Maggie Haberman at The New York Times writes about the British woman who appears to be becoming President Trump’s latest far-right Twitter muse:
WASHINGTON — As President Trump doubles down on a re-election approach of stoking fear of immigrants, he is once again elevating a voice of validation — and many say racism — that he discovered during his last presidential campaign.
That voice is Katie Hopkins, a far-right British commentator who has made denunciations of migrants and Muslims — and defenses of Mr. Trump — a staple of her public discourse. British headlines have routinely labeled Ms. Hopkins a “racist” and a “bigot” for her views about immigrants.
On Saturday morning, Mr. Trump invoked Ms. Hopkins shortly before a mass shooting that killed 22 in El Paso, where the suspect wrote an anti-immigrant manifesto that echoed Mr. Trump’s inflammatory language about migrants.

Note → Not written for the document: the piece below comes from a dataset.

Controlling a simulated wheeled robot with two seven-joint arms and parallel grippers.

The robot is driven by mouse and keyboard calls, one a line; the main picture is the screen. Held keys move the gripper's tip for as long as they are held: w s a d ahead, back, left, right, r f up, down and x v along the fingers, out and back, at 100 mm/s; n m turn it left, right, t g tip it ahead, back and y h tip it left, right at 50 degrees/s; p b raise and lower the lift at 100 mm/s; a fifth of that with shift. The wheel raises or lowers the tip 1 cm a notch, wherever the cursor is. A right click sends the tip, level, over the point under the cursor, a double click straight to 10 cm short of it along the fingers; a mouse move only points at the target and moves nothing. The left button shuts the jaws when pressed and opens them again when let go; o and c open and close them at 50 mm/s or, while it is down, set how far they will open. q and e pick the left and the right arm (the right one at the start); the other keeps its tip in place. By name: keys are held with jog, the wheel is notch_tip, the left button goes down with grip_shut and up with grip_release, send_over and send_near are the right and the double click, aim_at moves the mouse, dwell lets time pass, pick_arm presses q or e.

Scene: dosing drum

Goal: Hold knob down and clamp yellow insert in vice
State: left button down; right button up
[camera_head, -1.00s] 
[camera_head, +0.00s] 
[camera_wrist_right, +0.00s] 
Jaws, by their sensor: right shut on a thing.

The president, at his golf club in Bedminster, N.J., shared a tweet from Ms. Hopkins condemning London’s mayor, Sadiq Khan, over the city’s crime rate. Mr. Trump has feuded with Mr. Khan since 2016, when Mr. Khan criticized his remarks about Islam.
“The nipple-height Mayor of Londonistan has NEVER been so unpopular,” Ms. Hopkins tweeted. “He has MINUS approval ratings because we are stab-city. London deserves better. Get Khan Out.”
The president also retweeted a post by Ms. Hopkins that blamed the German chancellor, Angela Merkel, for crimes committed by immigrants.
On Monday, facing public pressure to address the racism behind the El Paso shooting, Mr. Trump spoke critically of white supremacism, in remarks drafted primarily by an adviser, Stephen Miller. But it is often Mr. Trump’s Twitter feed that carries his authentic voice.
Mr. Trump has a history of promoting inflammatory far-right opinions, including those of white nationalists, conspiracy theorists and critics of Islam. Still, the president’s embrace of Ms. Hopkins, amid a flurry of other news stories, has received little attention, something that has concerned some advocates of immigration reform.
“There is no debate on what sort of person Katie Hopkins is,” said Todd Schulte, the president of the group FWD.us. “The president should have stopped using his platform to spread her ideology long ago. He has not; that tells people all they need to know.”
Ms. Hopkins, a former Sun and Daily Mail columnist who appeared on the British version of “The Apprentice,” has become well known in Britain for her provocative views.
In a 2015 column, she compared migrants to cockroaches. And after a suicide bombing killed 22 people at an Ariana Grande concert in Manchester in 2017, Ms. Hopkins tweeted that “we need a final solution” to the terrorism problem. She later deleted the post.
Sowing fear of Muslims — and calling out other politicians for not using the phrase “radical Islamic terrorism” — was a bedrock of Mr. Trump’s run to the presidency in 2016. In an interview that March, he told the CNN anchor Anderson Cooper that “Islam hates us.” The previous year, he would not rule out a mandatory registry of Muslims in the United States in an interview with Yahoo News and, after a mass shooting in San Bernardino, Calif., called for a ban on Muslims entering the country.
Ms. Hopkins’s tweets and commentary were first a source of affirmation for Mr. Trump in his campaign.
“Thank you to respected columnist Katie Hopkins,” Mr. Trump tweeted in 2015, “for her powerful writing on the U.K.’s Muslim problems.” In another tweet, he said, “The politicians of the U.K. should watch Katie Hopkins,” adding, “Many people in the U.K. agree with me!”
Mr. Trump has praised Twitter as a way to speak directly with his supporters, and in turn the platform has become a way for some of his most controversial supporters to reach him directly.
But Mr. Trump had stayed away from Ms. Hopkins’s Twitter feed since he became president. This summer, though, she caught Mr. Trump’s eye again as he attacked Mr. Khan during his state visit to Britain.
And last month, Mr. Trump retweeted Ms. Hopkins’s post suggesting that “send her back” — a chant by Trump supporters directed at one of the first two Muslim women elected to Congress — could be a new campaign slogan. “Send her back is the new lock her up,” she wrote.
Hopkins would not be the first far-right “journalist” that Trump developed a fascination for, of course. That started well before e became a candidate for Presiden when he would routinely retweet or repost content put into the social media stream by writers for Breitbart and other far-right websites. Both as a candidate and as President he has retweeted content from alt-right sources here in the United States and far-right groups in the United Kingdom and elsewhere. It’s something that has happened so consistently that it’s hard to believe that Trump is merely retweeting things he agrees with without considering the source. At this point, one has to conclude that this isn’t happening by accident, that Trump isn’t merely retweeting these people because they say things he likes. He’s doing it because they agree with his own sick and twisted view of the world. If he were just a civilian, one could dismiss it as the ranting of that crazy Uncle at the Thanksgiving dinner table. But he’s more than just your crazy Uncle, he’s the President of the United States.